Sekarang kalo dipikir-pikir kebanyakan orang ya begitu, bahkan ada yang hanya punya pasak tapi ga ada tiang, alias banyak yang hidup di bawah garis kemiskinan.

Menjadi janda zaman sekarang pun sulit. Anak hasil pernikahan menjadi tanggungan orang tua yang mengasuhnya, padahal kalo masih kecil akan ikut ibunya. Ayahnya?? Ya udah bebas kembali ke alam liar, tanpa memberi nafkah.

Tau kenapa?? Kadang bukan karena lupa atau tidak mampu, tapi karena tidak tahu bahwa kewajiban menafkahi anak tidak luntur hanya karena tidak lagi menikahi ibunya. Sementara ibunya kelimpungan setengah mati. Jangankan seorang singgle mom yang harus “fight” menghadapi dunia, terkadang yang lengkap keluarganya pun masih belum cukup penghasilan untuk sekeluarga.

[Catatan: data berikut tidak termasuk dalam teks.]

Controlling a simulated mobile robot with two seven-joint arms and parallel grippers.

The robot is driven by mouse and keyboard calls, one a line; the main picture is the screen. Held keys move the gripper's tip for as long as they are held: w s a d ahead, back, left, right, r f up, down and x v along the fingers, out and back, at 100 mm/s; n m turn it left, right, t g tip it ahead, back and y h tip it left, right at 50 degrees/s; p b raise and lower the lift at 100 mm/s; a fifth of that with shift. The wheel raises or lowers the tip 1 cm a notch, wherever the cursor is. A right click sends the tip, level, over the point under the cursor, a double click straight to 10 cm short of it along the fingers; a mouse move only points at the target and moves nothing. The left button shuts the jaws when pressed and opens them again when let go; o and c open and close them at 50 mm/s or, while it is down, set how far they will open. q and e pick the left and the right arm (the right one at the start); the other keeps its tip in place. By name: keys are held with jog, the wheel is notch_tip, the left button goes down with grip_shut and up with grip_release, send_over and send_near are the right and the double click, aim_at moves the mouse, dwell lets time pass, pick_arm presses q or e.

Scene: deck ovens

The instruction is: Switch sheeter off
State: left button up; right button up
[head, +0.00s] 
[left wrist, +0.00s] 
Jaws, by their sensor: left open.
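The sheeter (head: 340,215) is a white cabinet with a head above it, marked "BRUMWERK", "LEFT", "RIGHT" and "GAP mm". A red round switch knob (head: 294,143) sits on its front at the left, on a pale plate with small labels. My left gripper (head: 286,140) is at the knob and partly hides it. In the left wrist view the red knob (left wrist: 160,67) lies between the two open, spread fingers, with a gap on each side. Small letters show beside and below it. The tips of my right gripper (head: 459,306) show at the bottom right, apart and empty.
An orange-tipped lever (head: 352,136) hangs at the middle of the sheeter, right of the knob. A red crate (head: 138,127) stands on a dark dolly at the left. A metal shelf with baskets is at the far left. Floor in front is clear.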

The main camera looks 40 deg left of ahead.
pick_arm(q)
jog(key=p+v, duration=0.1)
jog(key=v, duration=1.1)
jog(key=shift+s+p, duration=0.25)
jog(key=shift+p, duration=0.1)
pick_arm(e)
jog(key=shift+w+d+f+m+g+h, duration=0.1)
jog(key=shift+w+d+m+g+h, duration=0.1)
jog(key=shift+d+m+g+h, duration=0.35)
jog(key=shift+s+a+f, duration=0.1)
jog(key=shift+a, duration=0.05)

Kebetulan kemarin ada kesempatan ketemu dengan seorang kenalan, pemilik usaha @donat_waloh yang enak pake banget. Pencipta resep dan penjualnya adalah couplepreneur mbak @sucianggraini dan suaminya. Eh mereka pengantin baru dan sekarang mbak Suci lagi hamil muda anak pertama. Semoga selalu sehat ya mbakk.. Kawan mesti cobain ini donat yahh..


Kalau boleh saya bilang, meskipun singkat dan santai, saya dan mbak Suci sempat bertukar pikiran, tentang kehidupan zaman sekarang, dimana setiap orang itu harus usaha pake mati-matian untuk menyambung hidup, kalo ga kerja ga ada duit, kalo ga ada duit ga bisa makan. Kalo lo ga makan lo bakal END. Serem?? Bangett.. Jadi berasa kalo hidup ini cuma kerja untuk makan gitu yaa..

Bahkan terkadang seorang istri bekerja bukan karena gaya hidup, tapi ya karena tuntutan hidup. Dituntut bayar listrik, bayar sekolah anak, bayar cicilan rumah, bayar biaya kesehatan yang selangit kalo sakit, kebutuhan pokok yang tak lagi murah, bahkan mungkin untuk pipis pun dituntut untuk bayar.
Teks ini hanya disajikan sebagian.